The locations include Panaji, Margao, Shiridao, Benaulim, the churches of Old Goa and the temples of Ponda. Audiences were especially struck by the use of colour, lead actor Ivo Almeida Coutinho recalled. The movie included scenes set in Mumbai, and had stock footage of ice dancers that had been originally filmed in Paris, Coutinho added.
The film was in the making for over three years. “Those days, neither the government nor private agencies financed films,” Isidore Dantas said. “Producers had to depend on friends and relatives. The financier had to drop out and had to take another person as a co-producer at the last moment, which also had an effect on the film.”
As the production dragged on, the original director and writer, Shreedhar Naik, died. The movie was completed by SJ Philip.
The technical departments were headed by talent from the Hindi film industry, such as cinematographer Tyagraj Pendharkar, sound recordist JR Naik, editor Bhanudas Divkar and choreographer Sohan Lal.
The movie was finally released in 1977 in Goa and Mumbai. “It ran for a month at least,” Coutinho said. “Its DVD is now available, and it is regularly shown on local channels.”

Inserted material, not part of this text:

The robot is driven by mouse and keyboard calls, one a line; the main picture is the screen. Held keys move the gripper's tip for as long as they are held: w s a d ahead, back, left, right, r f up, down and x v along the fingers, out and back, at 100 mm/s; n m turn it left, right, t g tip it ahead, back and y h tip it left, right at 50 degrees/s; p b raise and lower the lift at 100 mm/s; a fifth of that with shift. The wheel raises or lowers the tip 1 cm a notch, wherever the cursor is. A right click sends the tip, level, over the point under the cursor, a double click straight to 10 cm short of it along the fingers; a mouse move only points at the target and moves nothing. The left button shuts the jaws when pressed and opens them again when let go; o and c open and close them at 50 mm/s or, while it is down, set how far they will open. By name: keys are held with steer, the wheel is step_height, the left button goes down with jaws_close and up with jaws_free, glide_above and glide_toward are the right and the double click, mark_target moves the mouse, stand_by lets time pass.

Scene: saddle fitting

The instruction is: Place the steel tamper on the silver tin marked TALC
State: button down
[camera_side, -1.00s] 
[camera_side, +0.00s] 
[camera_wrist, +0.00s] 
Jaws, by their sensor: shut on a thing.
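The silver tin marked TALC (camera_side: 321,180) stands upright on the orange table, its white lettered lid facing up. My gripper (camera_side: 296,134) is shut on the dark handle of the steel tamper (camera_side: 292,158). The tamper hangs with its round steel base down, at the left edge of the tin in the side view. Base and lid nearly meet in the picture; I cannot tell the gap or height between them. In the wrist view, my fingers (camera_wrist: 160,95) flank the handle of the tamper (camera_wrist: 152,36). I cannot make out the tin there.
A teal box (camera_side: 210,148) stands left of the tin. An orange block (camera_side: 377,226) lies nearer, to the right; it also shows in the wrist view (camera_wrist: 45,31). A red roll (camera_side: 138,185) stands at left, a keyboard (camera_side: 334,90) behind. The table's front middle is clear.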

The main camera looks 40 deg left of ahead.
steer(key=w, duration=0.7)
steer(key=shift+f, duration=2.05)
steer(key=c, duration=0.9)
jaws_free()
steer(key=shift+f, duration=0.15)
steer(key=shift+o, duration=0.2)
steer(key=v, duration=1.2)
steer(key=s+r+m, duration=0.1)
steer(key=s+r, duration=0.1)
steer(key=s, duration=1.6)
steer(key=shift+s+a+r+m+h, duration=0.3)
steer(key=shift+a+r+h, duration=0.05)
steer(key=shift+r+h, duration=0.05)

Bhuierantlo Munis was Coutinho’s first and last acting assignment. He took the role for two reasons: it was set in Goa, and involved his friend, Chris Perry. “During my college days, I used to sing Kishore Kumar songs and participate in dance events,” recalled Coutinho, who runs Longuinhos retaurant in Margao. “When I went to Mumbai for a canning and food preservation course, I met Chris Perry. He used to perform at a night club in Churchgate every Saturday. We became friends, and one day he offered me the role.”
Coutinho had never acted before, not even in a play. But he was a fan of Jeetendra and Rajesh Khanna. His college mates even told him that he resembled the Hindi movie stars.

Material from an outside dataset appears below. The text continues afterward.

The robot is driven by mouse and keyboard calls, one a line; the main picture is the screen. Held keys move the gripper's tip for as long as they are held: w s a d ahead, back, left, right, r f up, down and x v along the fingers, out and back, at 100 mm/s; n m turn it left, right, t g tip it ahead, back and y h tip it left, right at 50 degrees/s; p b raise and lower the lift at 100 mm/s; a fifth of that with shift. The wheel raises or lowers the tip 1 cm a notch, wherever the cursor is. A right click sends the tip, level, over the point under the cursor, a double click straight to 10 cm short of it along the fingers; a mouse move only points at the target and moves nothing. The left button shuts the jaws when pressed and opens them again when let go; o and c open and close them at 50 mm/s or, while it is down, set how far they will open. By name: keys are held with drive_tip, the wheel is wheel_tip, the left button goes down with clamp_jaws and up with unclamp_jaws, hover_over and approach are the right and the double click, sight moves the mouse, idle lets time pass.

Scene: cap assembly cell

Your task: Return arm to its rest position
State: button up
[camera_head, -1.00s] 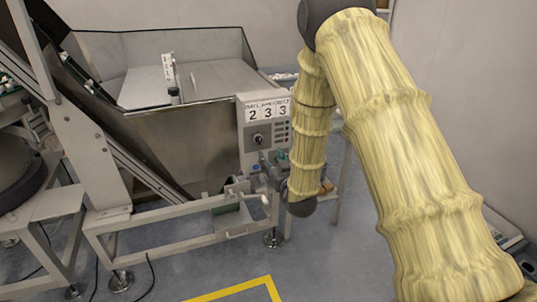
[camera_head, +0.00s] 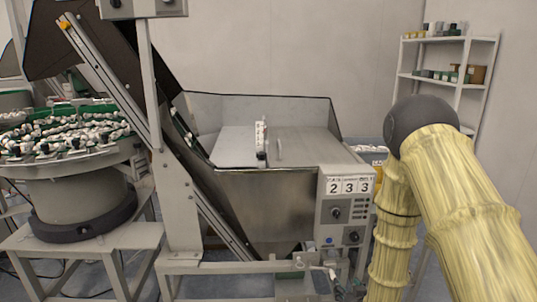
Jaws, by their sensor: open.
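My arm (camera_head: 470,215), in a yellowish ribbed cover with a dark grey joint cap, stands at the right side of the view. It is folded, with one section hanging down in front of the machine's right side. The lower end of the arm runs out of the bottom of the picture, so my gripper is not seen.
A metal hopper machine (camera_head: 265,195) with an inclined conveyor stands in the middle. Its control box (camera_head: 345,208) reads 233, close to my arm. A round feeder bowl (camera_head: 75,185) full of small parts is at left. A shelf rack (camera_head: 445,78) stands back right.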

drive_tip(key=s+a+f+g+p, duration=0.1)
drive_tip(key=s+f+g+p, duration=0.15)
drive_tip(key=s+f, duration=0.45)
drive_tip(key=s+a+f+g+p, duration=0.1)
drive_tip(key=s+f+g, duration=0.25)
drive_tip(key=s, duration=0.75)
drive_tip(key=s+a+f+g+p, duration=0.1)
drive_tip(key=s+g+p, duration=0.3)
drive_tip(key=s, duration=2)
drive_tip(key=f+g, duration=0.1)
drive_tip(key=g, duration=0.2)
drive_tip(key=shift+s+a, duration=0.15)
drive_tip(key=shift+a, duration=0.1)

“I dressed like Jeetendra, wearing white shoes,” Coutinho recalled. He was paired with another fresh face, Helen Pereira. She too was from his college in Goa, and had experience in tiatr.

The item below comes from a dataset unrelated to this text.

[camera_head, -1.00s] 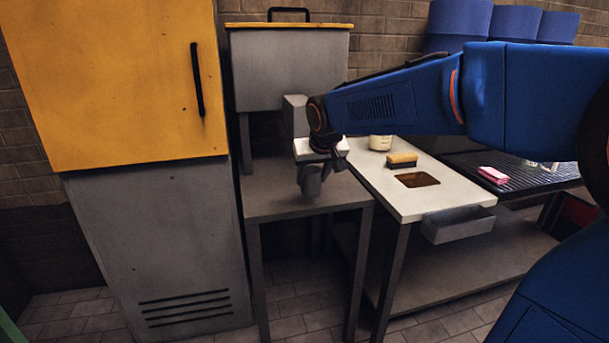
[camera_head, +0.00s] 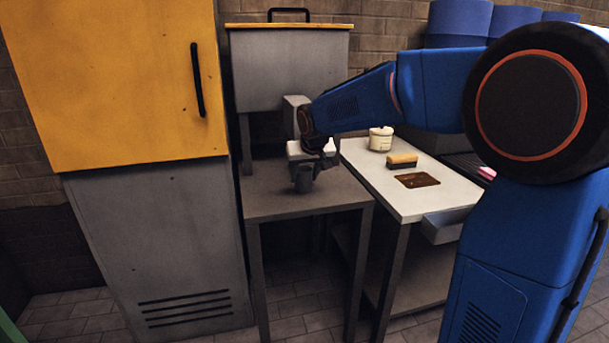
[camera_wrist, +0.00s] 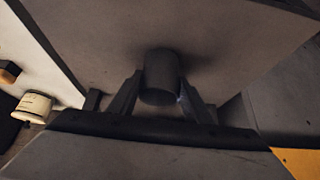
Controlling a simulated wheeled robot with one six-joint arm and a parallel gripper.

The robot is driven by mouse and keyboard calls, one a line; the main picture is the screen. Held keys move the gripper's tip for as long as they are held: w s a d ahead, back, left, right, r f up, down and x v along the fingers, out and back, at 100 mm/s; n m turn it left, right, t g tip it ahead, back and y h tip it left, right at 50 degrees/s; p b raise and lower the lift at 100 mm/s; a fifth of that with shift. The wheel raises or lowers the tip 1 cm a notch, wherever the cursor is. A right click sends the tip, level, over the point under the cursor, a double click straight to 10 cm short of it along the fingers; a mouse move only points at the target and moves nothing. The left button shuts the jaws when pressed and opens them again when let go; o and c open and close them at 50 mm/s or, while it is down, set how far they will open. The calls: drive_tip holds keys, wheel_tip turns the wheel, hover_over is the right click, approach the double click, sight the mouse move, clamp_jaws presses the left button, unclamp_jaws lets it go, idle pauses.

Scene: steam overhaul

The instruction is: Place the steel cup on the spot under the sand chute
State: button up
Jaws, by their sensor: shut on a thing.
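The steel cup (camera_head: 303,179) is a small dark grey cylinder, upright at the grey table (camera_head: 262,205) below the grey hopper box. My gripper (camera_head: 318,168) is shut on it; in the wrist view the fingers (camera_wrist: 160,100) lie on both sides of the cup (camera_wrist: 160,76). The cup's base is at or very near the table top; I cannot tell whether it touches. The grey chute (camera_head: 295,108) comes down from the hopper (camera_head: 290,70) behind my gripper, and its lower end is hidden. The spot under it cannot be made out.
A white worktable (camera_head: 405,199) stands to the right with a cream pot (camera_head: 381,139), a brush (camera_head: 402,160) and a brown patch (camera_head: 417,180). An open drawer (camera_head: 443,227) juts from its front. A tall yellow and grey cabinet (camera_head: 150,240) stands close on the left.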

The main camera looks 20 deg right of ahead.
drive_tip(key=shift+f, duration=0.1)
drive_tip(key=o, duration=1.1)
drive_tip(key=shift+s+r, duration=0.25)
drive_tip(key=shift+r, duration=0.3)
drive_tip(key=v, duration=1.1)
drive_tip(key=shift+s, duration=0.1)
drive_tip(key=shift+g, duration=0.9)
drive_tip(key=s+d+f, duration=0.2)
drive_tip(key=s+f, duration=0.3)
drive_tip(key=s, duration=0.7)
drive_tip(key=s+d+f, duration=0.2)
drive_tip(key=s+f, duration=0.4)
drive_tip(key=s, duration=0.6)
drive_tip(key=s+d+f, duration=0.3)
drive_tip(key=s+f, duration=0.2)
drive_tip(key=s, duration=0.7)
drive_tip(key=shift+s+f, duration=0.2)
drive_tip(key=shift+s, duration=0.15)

Coutinho didn’t get paid for his role. He dipped into his personal wardrobe for the costumes, and travelled to Mumbai at his own expense. He remembers the production as relaxed, with after-shoot parties, but he took his work seriously: “Before the shot, I used to take two re-takes, to achieve perfection.”
Coutinho gave up a possible acting career since he had to manage his family-owned restaurant. The musician and filmmaker Frank Fernand, who made Amchem Noxib and Nirmon in the 1960s, offered Coutinho a role in a Hindi movie with Jaya Bhaduri and Sanjeev Kumar, but nothing came of it.
Other untested actors in Bhuierantlo Munis included Radha Bartake, who was named Miss World Teen Princess for India in 1973. Bartake featured in one of the movie’s songs, Chup Chup. Also in the cast were tiatr artists such as comedian Paul Roamy, C Alvares and Rico Rod.
Paul Roamy played the hero’s friend, Jerry. “I was cast after Chris Perry’s brother watched my tiatr, Tuje Dhuv Mhaji Baile, in which I played a buck-toothed comedian,” Roamy said. “In the film too, I did a similar role and was well received.”
Like several other Konkani movies, Bhuierantlo Munis is reputed for its music. Chris Perry’s soundtrack had a Goan folk music influence, and included fast-paced dance songs, also known as dulpods, including the popular Undrea Mhojea Mama.
Asha Bhosle crooned the title track. Nokre and Adeus were sung by Adolf, and the Goan singer teamed up Mabel for Chup Chup. Adeus was originally sung by Usha Uthup, but the movie featured a male version.
Uthup’s version was included by Bardroy Baretto in his film Nachom-ia Kumpasar (2014), which revisits the doomed romance between Chris Perry and the legendary singer Lorna Cordeiro.
According to Baretto, Bhuierantlo Munis represented a zenith in the history of the confluence of music composers and filmmakers. “Konkani films were mainly produced by musicians at that time like Frank Fernand and Chris Perry,” Baretto said. “They had knowledge of the film industry and the craft. They were at the peak of things and had access to technicians.”
Barretto drew attention to the opening sequence, in which it appears that the Cave Man of the title is already dead. “I believe that the movie was slightly ahead of its time – it has a brilliant opening,” Baretto pointed out. “Very few filmmakers can do that.”